The next day, after sleeping two people on Sarah’s single bed, we headed out to the her field site for Easter services, which involved a lot of standing and not understanding what was being said. But everyone was very nice to me and we were invited to an Easter lunch at a community member’s house where we enjoyed their first meal after the 50 day fast of no meat or dairy products. All very scrumptious. After a much needed recharge — funny how standing and not understanding is really exhausting — we had dinner at what Sarah described as the “best sushi in Holland” and what I would describe as “perfectly acceptable but way overpriced.” As an example, in order to not make their prices seem totally exorbitant, nigiri is sold in singles instead of the standard doubles. Afterward we headed back to the same pup where I had my third helping of bitterballen.

Return to Hilversum

Next morning, after another two person on a single bed experience, we took the train from Enschede into Hilversum and starting making our new home. Two days in, a run to the grocery and appliance store, and some learning how to mitigate the smoke from next door neighbors, we are finally starting to feel at home. I was able to setup a strong wireless access point, so work for Trilogy has begun once again, although the time difference is a bit of a trick.

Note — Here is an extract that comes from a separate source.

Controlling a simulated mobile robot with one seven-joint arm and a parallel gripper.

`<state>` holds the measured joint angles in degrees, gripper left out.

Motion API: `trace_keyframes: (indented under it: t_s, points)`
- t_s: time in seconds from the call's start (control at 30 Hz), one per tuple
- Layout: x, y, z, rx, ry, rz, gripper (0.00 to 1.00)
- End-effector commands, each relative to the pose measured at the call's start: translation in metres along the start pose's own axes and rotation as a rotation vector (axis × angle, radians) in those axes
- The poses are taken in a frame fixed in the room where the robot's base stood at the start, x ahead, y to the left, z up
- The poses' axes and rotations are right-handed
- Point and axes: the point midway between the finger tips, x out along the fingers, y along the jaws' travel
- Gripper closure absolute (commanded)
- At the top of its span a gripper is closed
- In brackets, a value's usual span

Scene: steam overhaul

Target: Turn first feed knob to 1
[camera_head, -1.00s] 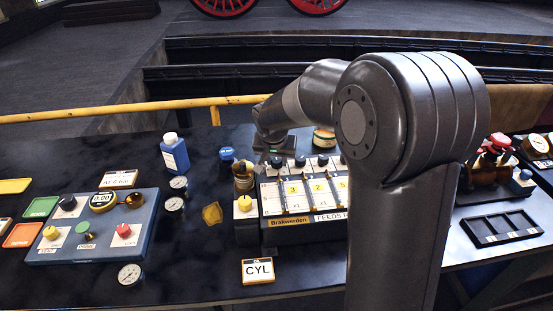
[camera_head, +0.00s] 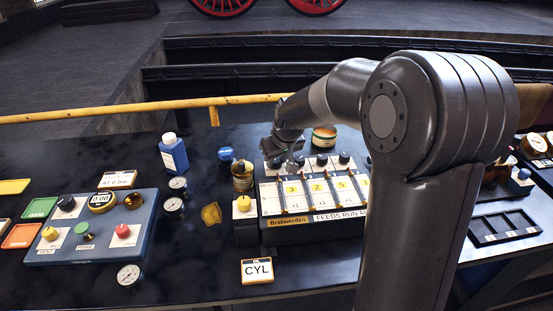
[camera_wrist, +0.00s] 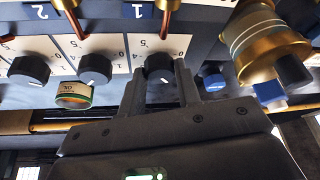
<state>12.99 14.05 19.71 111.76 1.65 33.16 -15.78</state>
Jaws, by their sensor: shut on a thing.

On Wednesday we made our way out to the twice weekly market, which is sort of like an American farmers market, except it’s not really about organically grown or even locally grown. It’s just a big open air market that sells everything, and I mean everything. Perhaps most exciting was the fresh Stroopwafel we gobbled up while hunting for flowers. In the process we learned how to get to and from the city center, so we should be all set for more excursions in the future.

On Saturday we pack up and head to London for my first journey to a European country other than Holland.